(Manipulation episode records)
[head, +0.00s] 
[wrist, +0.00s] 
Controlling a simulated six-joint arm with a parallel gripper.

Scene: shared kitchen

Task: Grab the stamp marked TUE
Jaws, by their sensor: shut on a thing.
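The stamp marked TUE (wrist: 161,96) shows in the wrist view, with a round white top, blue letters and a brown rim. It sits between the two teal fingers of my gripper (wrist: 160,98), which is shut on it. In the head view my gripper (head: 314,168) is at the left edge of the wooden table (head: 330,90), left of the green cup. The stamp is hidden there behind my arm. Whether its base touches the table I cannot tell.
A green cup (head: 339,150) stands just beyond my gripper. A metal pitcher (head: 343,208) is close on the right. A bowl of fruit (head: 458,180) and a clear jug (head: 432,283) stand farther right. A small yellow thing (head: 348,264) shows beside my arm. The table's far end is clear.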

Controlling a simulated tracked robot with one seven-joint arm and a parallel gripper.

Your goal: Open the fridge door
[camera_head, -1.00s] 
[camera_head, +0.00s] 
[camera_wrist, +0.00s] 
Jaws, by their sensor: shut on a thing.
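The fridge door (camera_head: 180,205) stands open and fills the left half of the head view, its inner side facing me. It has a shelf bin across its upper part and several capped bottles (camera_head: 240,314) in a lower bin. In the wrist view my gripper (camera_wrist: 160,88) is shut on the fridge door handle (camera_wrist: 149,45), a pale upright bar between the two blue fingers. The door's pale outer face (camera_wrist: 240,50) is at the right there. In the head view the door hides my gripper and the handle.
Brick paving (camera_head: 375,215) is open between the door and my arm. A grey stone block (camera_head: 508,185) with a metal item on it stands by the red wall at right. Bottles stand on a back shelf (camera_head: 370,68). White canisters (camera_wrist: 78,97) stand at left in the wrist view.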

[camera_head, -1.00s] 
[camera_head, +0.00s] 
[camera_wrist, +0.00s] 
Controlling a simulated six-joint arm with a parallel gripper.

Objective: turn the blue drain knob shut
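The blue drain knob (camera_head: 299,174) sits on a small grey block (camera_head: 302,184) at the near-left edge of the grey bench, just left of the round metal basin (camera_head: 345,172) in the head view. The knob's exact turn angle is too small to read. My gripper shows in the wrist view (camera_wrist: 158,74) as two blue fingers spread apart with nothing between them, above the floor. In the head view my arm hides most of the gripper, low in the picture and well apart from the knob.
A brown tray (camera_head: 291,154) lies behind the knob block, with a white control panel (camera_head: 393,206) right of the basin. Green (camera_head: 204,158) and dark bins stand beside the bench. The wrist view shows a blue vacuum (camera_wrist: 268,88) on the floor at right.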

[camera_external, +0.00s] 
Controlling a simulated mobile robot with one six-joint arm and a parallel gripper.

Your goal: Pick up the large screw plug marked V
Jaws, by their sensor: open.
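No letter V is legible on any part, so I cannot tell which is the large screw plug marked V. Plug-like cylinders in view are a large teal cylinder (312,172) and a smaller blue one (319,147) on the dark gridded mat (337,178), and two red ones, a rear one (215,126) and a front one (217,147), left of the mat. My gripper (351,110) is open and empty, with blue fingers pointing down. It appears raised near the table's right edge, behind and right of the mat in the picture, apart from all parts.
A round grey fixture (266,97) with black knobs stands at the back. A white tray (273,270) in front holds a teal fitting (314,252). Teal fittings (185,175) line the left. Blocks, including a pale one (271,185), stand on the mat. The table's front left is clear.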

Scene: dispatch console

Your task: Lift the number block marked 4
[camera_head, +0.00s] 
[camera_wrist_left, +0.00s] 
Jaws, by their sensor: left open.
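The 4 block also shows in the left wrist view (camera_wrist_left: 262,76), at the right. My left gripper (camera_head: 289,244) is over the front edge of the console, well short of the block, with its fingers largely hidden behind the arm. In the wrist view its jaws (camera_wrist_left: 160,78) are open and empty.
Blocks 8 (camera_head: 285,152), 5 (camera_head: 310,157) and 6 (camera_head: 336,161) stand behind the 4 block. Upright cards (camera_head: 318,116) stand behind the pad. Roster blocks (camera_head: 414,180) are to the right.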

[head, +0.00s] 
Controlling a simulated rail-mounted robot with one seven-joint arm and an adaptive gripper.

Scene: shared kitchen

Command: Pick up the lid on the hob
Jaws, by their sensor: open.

STATED PROBLEM: How many lines in these entries hold the string "Your"? Answer with the number alone.

EXERCISE RESPONSE: 3